B.C. : Christophe m’apportait le texte du récit. J’essayais d’enregistrer la narration et à chaque fois qu’il me semblait qu’il existait un espace pour la musique, je glissais des chansons, de la musique, que je lui proposais. Et il me disait « oui très bien » ou « non trop abstrait » et nous fonctionnions ainsi, sous forme d’allers et retours. Mais c’était vraiment l’histoire qui guidait le projet, j’en suivais la logique. Ça ne m’était jamais arrivé de travailler ainsi. Tous mes albums, je les avais écrits à l’intuition et en y mettant toujours quelque chose d’assez intime. Là, il fallait que je trouve une forme d’intériorité au sein d’un monde qui m’était donné. Par exemple, je devais écrire une musique qui accompagne des moments d’action, même minimes, et du coup j’ai travaillé des motifs de musiques de films tout à fait inédits pour moi. De même l’univers du cuir, de la moto, des cow-boys m’a catapultée dans un univers musical − le rock des années 1970 – qui n’était pas forcément le mien. Pour rendre compte de la vitesse de la moto, je me suis dit que j’allais utiliser beaucoup de synthé et j’ai suivi des pistes que je ne suivais pas d’habitude.
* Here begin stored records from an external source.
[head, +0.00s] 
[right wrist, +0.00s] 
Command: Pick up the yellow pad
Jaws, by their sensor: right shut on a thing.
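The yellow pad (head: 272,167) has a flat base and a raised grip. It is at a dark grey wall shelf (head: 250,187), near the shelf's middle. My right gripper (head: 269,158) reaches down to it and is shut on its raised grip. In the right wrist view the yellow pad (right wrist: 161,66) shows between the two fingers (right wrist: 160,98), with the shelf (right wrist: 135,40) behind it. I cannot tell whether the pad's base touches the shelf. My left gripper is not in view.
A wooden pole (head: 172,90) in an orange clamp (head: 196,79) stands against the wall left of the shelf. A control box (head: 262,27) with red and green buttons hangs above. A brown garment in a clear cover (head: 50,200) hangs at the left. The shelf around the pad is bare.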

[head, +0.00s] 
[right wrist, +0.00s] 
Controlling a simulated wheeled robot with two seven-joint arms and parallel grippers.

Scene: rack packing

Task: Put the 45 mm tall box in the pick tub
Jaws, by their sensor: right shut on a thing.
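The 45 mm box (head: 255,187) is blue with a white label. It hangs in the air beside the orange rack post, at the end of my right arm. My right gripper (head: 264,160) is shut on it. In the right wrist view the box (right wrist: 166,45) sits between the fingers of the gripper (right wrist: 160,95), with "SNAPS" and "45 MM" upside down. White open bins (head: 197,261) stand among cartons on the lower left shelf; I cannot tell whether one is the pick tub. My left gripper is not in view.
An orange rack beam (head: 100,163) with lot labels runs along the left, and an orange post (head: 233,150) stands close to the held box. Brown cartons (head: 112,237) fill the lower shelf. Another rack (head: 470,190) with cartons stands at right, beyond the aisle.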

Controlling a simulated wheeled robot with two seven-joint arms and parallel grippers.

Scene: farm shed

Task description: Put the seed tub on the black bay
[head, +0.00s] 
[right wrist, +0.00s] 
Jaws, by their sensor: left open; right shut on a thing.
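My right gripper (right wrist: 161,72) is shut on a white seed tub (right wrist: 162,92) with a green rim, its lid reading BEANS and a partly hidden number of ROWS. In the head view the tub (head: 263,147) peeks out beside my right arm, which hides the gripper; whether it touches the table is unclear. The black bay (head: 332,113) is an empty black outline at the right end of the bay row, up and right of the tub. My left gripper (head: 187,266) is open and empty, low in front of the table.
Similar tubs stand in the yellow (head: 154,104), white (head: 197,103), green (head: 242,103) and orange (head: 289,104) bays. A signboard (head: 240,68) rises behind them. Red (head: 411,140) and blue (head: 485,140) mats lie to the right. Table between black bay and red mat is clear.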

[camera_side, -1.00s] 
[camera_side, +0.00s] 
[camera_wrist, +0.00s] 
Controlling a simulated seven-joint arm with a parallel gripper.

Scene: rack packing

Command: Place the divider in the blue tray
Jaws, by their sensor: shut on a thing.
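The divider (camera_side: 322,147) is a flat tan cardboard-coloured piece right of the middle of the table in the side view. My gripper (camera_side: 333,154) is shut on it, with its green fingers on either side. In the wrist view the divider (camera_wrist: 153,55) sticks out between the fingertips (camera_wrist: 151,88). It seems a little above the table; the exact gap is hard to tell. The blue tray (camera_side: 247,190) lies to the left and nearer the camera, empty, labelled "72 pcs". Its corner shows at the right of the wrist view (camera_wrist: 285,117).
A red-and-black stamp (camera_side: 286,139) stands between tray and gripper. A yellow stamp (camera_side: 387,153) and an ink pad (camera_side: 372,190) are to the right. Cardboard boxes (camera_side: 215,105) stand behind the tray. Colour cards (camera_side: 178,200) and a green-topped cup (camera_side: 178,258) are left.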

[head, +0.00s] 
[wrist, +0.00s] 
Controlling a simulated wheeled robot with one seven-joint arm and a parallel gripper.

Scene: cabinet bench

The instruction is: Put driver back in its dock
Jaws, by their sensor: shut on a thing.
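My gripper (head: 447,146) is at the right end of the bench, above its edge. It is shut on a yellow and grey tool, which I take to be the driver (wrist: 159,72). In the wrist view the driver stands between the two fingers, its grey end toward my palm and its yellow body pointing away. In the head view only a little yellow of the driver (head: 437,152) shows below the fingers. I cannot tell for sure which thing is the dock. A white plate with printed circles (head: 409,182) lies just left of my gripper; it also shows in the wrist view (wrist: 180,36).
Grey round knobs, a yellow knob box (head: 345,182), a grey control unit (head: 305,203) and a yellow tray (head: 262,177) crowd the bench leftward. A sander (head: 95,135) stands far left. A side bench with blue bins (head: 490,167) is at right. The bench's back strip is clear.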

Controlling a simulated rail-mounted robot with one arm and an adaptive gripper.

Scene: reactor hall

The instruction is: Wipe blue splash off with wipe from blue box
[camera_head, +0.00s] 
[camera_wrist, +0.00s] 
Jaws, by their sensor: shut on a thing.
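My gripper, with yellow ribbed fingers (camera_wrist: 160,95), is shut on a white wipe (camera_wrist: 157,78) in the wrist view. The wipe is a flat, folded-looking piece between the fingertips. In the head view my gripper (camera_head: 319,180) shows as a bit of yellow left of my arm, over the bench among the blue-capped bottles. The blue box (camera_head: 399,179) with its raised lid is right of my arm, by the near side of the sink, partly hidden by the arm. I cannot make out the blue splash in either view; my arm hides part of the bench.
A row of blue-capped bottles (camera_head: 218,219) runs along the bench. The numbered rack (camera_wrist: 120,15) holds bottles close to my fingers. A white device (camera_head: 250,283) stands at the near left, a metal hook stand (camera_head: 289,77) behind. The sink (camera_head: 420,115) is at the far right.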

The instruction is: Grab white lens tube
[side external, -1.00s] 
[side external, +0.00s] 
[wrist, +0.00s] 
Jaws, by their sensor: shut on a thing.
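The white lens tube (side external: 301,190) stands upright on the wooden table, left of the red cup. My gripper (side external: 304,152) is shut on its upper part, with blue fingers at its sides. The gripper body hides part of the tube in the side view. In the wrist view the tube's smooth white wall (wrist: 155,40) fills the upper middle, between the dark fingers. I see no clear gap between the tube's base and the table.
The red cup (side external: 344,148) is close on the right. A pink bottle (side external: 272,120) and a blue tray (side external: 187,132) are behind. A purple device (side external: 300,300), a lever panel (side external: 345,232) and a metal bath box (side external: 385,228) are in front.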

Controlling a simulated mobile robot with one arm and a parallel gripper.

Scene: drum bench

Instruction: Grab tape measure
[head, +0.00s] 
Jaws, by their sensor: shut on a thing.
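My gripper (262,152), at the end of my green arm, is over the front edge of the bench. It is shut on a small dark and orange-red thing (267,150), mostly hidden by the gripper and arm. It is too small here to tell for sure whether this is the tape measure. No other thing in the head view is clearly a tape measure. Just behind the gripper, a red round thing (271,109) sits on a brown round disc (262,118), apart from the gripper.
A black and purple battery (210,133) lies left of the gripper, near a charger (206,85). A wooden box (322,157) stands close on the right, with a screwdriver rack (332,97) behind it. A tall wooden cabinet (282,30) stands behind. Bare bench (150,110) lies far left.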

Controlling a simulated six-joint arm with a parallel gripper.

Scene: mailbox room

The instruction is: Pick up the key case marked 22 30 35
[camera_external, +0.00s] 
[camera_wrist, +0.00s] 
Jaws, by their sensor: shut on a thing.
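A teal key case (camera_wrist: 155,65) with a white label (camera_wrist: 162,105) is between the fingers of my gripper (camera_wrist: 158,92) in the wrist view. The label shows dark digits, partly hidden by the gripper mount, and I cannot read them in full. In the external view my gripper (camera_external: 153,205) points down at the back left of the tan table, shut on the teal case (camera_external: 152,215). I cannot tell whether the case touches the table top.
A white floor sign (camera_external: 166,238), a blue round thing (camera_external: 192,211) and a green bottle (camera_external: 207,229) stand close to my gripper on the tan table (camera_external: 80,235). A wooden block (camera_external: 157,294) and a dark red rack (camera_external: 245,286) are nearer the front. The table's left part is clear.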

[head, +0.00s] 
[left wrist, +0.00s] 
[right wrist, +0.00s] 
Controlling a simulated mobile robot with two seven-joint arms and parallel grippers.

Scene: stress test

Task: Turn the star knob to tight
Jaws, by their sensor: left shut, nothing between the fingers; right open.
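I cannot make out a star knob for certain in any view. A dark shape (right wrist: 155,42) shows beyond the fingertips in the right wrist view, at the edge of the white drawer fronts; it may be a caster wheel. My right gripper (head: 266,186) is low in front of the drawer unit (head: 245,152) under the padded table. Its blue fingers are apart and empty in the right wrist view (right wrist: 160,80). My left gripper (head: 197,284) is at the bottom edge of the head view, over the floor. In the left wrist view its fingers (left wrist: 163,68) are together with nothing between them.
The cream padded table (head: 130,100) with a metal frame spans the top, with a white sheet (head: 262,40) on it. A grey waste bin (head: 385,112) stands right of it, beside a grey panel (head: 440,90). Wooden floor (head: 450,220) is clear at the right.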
La Fille est donc un spectacle transgenre en ce qu’il mélange les disciplines artistiques. Comment vont se marier le dessin et la chanson sur scène ? Y a-t-il de grands principes de mise en scène ?
Jean-François Auguste : À partir du livre-disque il fallait créer un nouvel objet, cette fois théâtral, qui ne serait pas simplement une adaptation (comme on peut le faire au cinéma à partir d’un roman). Le parti pris a été de ne pas faire appel à des comédiens et comédiennes pour jouer les rôles de La Fille et de confier à Barbara et son groupe le soin de raconter l’histoire, de prendre en charge la narration et certains dialogues, avec les moyens mis en œuvre, à savoir des projections de certains dessins de la bande dessinée, des films d’animation et des films en super-8, les chansons composées pour la bande dessinée, mais aussi une moto, du pop-corn, de la bière, un drive-in...
B.C. : Nous avion s envie d’une histoire fantasque, ludique, pas très sérieuse non plus, qui fait référence avec légèreté à ce monde en révolution que furent les années 1970. Cette histoire, c’est d’abord une histoire de sensations et nous avons essayé de les retranscrire sur scène. On a pensé à des odeurs d’essence, des bruitages, des ventilateurs pour introduire du vent. On joue aussi beaucoup sur les imaginaires liés aux grands mythes américains. Ce n’est pas un concert dessiné où je chante et où Christophe dessine, mais un spectacle où la notion de mouvement permanent est très présente.

Est-ce qu’en passant à la scène le dessin, qui était conçu pour un livre, a changé ?
C.B. : Je dirais que oui et non. Non, parce que les dessins que j’ai faits spécialement pour la scène ne sont pas d’une nature différente de ceux que j’ai faits pour le livre. Dans le livre, j’avais déjà beaucoup pensé les questions de perspective, de profondeur, de format. D’ailleurs, pour le spectacle, nous reprenons des dessins du livre et nous les projetons en grand et le fait qu’ils soient agrandis leur donne une pêche, une puissance qui est très belle je trouve. Ce qui fait l’énergie d’un dessin, c’est de le faire naturellement. Ensuite, il sera souvent d’autant plus beau que le dessin qui est agrandi était petit au départ. Mais d’un autre côté, oui, bien sûr, c’est différent parce que les dessins sont utilisés dans des techniques très diverses, y compris l’animation, et il a bien fallu s’adapter. Par exemple, certains dessins sont projetés sur des découpes en carton et j’ai dû dessiner des personnages en taille réelle qui s’adaptent aux cartons. J’ai été contraint par la technique mais la manière ou la matière de mon dessin n’ont pas changé.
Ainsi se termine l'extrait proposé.